Tuesday 26 June 2012

Day 1 of The Alan Turing Centenary Conference in Manchester

I've been attending the Alan Turing Centenary Conference in Manchester. The conference was in the huge and beautiful Manchester Town Hall, and it feels very appropriate to hear these talks in Manchester where Turing worked. The conference was over a weekend, including Saturday 23rd June, which was Turing's birthday 100 years ago. There were too many talks to write about all of them, but here are a few comments on a few of the talks from Day 1.

Vint Cerf is Chief Internet Evangelist for Google, one of the creators of the internet and of TCP/IP. He described the early days of the internet, how they had to make decisions about the size of the address space they would need in order to address each of the devices connected to the internet. Imagine their problem in the 70s, trying to work out how many computers there would be in the future. Now there are about 2-3 billion internet devices connected at any one time, and a load more devices only intermittently connected. Everything is now becoming networked, including Cerf's wine cellar, which of course has a sensor network measuring temperature, humidity and light conditions, and will send an alert to his mobile phone if his wine becomes too warm. See Vint Cerf's talk.

Yuri Matiyasevich talked about number theory, which was yet another of Turing's many fields of work.

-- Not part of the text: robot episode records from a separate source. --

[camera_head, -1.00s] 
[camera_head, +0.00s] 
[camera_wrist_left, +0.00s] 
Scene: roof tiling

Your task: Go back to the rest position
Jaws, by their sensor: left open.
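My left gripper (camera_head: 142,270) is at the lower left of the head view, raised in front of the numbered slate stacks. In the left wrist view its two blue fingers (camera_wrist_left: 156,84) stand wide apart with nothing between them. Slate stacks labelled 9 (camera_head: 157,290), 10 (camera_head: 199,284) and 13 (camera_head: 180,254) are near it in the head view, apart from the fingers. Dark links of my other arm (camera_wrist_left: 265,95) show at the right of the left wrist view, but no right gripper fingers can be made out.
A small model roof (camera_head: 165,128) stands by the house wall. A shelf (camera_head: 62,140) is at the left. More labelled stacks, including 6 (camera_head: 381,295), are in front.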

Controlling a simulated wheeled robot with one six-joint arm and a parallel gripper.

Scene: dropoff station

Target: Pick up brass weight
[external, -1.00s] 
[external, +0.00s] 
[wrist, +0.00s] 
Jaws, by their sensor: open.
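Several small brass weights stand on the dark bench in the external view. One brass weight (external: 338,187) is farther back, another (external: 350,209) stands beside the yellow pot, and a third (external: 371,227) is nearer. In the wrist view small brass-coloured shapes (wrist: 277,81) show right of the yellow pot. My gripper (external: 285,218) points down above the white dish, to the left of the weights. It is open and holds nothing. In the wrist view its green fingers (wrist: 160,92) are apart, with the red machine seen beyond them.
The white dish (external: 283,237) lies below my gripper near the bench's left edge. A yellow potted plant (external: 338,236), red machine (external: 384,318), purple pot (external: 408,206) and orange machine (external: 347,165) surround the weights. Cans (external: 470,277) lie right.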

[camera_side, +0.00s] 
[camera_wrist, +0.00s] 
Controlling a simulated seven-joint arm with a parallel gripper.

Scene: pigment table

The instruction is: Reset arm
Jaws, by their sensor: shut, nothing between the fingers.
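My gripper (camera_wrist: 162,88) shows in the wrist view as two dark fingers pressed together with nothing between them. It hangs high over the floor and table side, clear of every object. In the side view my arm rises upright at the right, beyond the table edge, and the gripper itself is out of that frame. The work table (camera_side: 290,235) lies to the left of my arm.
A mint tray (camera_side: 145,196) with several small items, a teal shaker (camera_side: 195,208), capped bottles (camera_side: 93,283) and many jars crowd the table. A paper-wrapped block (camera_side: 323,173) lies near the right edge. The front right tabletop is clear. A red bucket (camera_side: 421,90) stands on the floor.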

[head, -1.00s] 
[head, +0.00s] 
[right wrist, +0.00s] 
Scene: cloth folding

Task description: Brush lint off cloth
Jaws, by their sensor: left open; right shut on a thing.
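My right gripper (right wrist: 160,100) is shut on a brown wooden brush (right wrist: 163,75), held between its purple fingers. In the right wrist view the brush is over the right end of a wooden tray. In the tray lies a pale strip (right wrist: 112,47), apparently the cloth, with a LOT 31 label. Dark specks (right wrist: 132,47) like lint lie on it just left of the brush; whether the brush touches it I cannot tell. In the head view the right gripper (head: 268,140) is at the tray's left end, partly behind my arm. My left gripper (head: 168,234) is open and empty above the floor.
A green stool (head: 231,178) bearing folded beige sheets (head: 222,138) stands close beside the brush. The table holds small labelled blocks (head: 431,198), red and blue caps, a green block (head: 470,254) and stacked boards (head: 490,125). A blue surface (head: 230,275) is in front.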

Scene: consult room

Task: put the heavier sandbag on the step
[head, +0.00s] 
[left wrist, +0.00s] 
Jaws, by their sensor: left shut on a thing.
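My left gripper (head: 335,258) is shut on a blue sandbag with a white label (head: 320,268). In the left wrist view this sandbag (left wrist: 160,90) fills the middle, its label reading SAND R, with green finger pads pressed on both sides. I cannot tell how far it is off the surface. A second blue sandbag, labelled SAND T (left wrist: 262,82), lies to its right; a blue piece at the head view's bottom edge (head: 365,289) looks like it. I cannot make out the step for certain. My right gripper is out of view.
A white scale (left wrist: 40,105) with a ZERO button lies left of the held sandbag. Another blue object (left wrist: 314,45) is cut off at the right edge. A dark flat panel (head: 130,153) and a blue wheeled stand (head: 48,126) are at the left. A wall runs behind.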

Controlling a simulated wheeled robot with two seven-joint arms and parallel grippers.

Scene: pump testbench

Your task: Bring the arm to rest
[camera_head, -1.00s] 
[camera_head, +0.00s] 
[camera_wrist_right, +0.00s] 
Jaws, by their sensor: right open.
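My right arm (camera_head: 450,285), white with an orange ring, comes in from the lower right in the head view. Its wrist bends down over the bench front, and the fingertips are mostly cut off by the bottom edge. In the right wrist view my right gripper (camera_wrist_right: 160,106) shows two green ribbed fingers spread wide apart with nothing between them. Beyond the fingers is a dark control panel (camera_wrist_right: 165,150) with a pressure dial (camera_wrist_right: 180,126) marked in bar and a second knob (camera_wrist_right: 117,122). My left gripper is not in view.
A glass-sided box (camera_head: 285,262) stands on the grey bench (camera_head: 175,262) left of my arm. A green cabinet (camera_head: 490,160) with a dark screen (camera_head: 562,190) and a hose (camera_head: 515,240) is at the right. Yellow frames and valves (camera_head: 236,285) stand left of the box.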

Turing wrote a few papers in number theory, looking at the Riemann hypothesis. During telling us about the Riemann hypothesis, Matiyasevich told us about Skewes number, "the largest number that served any definite purpose in mathematics" according to Hardy, which was a massive lower bound of 10^10^10^34. In 1939, Turing applied for a grant from the Royal Society for just £40 to calculate information about zeros in the Riemann zeta function. This rather small amount of money was to buy parts in order to adapt some machines for predicting tides to the purpose he had in mind. Matiyasevich showed a picture of a tide prediction machine, and it instantly gives an impression of the "technology" that Turing was working with at the time. Apparently, Turing was fine with the fact that his machine gave its output in base 32, stating that he was "sufficiently familiar" with reading numbers in this form that it wasn't a problem. See Yuri Matiyasevich's talk.

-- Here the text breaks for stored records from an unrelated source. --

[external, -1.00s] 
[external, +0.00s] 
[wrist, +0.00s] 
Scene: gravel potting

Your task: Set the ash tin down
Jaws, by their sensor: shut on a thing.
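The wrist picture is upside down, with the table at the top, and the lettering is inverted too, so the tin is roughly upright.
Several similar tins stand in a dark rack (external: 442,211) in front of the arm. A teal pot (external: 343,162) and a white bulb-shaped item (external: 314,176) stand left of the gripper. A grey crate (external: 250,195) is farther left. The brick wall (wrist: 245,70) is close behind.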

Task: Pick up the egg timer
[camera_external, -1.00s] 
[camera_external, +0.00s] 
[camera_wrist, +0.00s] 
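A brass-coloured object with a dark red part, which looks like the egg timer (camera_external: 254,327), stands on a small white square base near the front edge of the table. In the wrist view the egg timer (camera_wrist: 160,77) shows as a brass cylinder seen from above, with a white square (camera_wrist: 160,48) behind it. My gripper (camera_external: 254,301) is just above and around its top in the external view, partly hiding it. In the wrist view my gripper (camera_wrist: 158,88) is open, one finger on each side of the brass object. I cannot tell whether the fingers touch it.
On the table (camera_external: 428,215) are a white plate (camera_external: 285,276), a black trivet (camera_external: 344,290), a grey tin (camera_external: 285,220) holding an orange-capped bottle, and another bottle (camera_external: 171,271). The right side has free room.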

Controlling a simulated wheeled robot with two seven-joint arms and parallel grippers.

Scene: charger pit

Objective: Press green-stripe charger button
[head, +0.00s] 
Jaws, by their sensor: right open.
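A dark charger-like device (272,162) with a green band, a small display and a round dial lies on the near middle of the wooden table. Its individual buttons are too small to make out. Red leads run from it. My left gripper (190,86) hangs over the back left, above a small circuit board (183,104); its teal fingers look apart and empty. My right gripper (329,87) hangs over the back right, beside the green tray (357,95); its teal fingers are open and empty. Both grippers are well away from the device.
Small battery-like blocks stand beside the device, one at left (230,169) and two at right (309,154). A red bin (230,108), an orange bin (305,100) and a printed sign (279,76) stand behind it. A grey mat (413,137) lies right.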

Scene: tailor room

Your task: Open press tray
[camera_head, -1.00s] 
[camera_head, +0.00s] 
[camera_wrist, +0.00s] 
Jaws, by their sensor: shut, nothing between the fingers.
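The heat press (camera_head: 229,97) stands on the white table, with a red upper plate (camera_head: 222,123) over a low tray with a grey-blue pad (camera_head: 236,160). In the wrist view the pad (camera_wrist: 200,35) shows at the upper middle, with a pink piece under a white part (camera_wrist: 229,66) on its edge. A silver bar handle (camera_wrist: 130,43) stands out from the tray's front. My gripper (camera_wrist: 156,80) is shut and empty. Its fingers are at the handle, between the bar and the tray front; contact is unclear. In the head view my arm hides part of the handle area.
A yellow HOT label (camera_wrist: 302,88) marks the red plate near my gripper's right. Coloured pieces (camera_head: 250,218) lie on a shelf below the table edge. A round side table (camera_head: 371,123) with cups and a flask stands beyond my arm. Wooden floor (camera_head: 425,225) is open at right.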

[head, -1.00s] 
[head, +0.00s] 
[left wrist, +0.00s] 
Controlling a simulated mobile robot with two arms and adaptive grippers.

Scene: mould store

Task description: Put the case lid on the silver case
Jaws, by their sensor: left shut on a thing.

David Ferrucci is the main man behind the Watson system that beat humans at the American quiz game 'Jeopardy' talked about the creation of Watson. Although Jeopardy isn't a Turing test, it is a test of general knowledge, and in this case a machine was competing against humans. His team of about 20 people put together many components (parsers, entity and relation extraction, knowledge base and search techniques etc) and then tested the system as a whole as the primary metric, not any one component. Initially it took 2 hours to answer a question, and some serious parallelisation of tasks was needed to make it fast enough for the game show. He gave lots of examples of questions and answers in his talk, including a question that asked for the common theme between "shirt", "telephone" and "TV remote control", to which the answer was "buttons", though "made with petrochemicals" and "made by humans" were also valid answers suggested by Watson. See David Ferrucci's talk.

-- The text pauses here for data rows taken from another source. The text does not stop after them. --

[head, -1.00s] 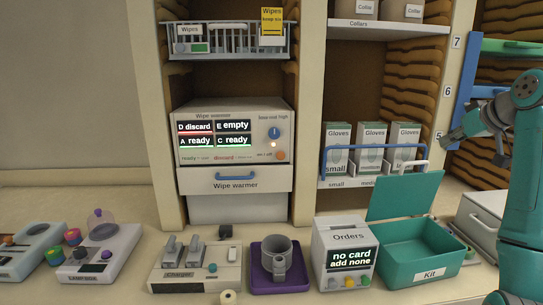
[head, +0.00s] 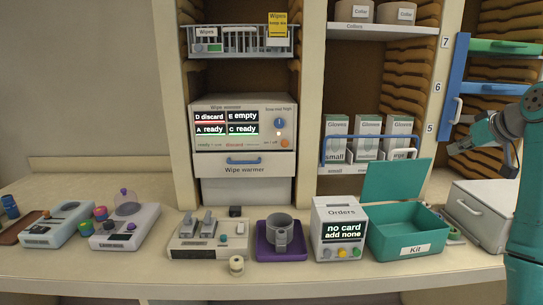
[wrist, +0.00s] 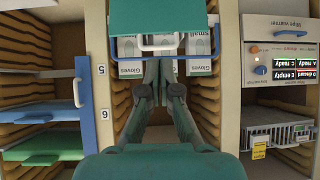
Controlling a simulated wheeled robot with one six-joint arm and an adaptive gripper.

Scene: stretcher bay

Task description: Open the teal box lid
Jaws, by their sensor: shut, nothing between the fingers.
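The teal box (head: 409,236), labelled Kit, stands on the counter at right in the head view. Its lid (head: 395,180) is raised and leans up behind the open box, leaving the teal interior showing. In the wrist view a teal panel (wrist: 160,15), likely the lid, shows at the top beyond the fingers. My gripper (head: 453,149) is up and to the right of the lid in the head view, apart from it. In the wrist view my gripper (wrist: 160,68) has its fingertips close together with nothing between them.
The Orders box (head: 340,228) stands left of the teal box. Glove boxes (head: 367,137) sit behind a blue rail. A purple tray (head: 281,252) holds a grey mug (head: 280,232).

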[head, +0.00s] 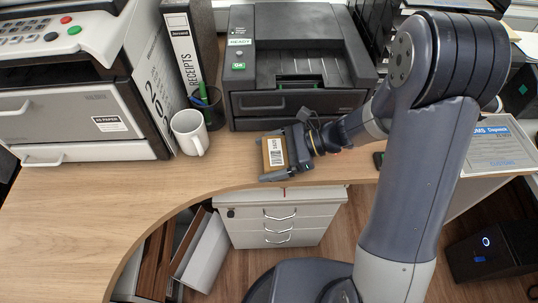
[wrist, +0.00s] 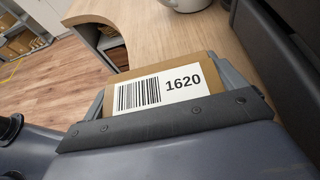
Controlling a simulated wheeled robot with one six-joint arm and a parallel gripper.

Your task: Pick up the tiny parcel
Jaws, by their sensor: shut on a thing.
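The tiny parcel (head: 275,152) is a small brown box with a white barcode label. My gripper (head: 274,153) is shut on it, with one finger on its far side and one on its near side, over the counter's front edge in the head view. The head view does not clearly show whether the parcel touches the counter.
A white mug (head: 190,133) stands left of the gripper on the wooden counter (head: 90,215). A black printer (head: 300,60) is behind, a binder (head: 183,50) and a large copier (head: 80,110) at left. White drawers (head: 280,225) stand below. The counter's left part is clear.

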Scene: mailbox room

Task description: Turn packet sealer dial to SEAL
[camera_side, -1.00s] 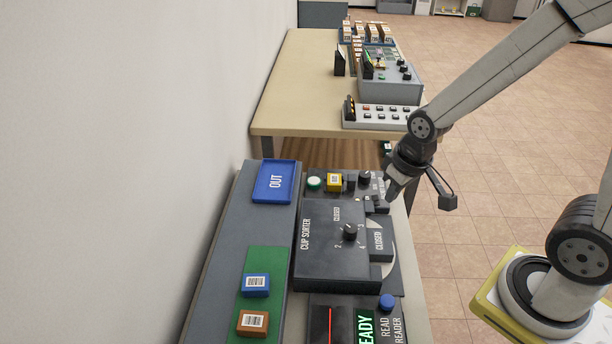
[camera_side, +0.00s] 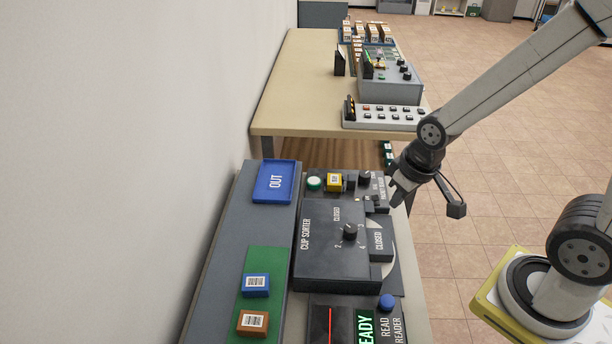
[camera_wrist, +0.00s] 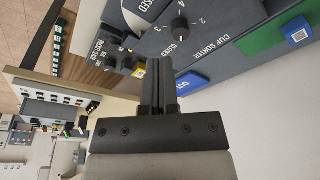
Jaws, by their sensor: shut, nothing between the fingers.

Fred Brooks talked about Turing's Pilot ACE, a prototype of the ACE computer that Turing designed and wanted to build. Why did Turing's computer not take off? He suggested 3 main reasons: that he didn't publish his 1945 proposal, the machine was too late by the time it finally got built, and he didn't make it easy to program (didn't foresee how important that would be). Again we get the impression of Turing's amazing ability with numbers. Using backwards binary with the lower order bits on the left was no problem to him, but was not so easy for others. ACE also had other peculiarities: no accumulator, no general multiply, no straightforward conditional branch. Brooks recommended a new book by Simon Lavington, "Alan Turing and his contemporaries: Building the world's first computer", and he recommended everyone read von Neumann's EDVAC report on a much more practical machine. You can now see the Pilot ACE in the Science Museum in London. See Fred Brooks' talk.

The conference even after day 1 was already giving a wonderful picture of how diverse Turing's contributions to computer science and mathematics were, and how far reaching his ideas would be.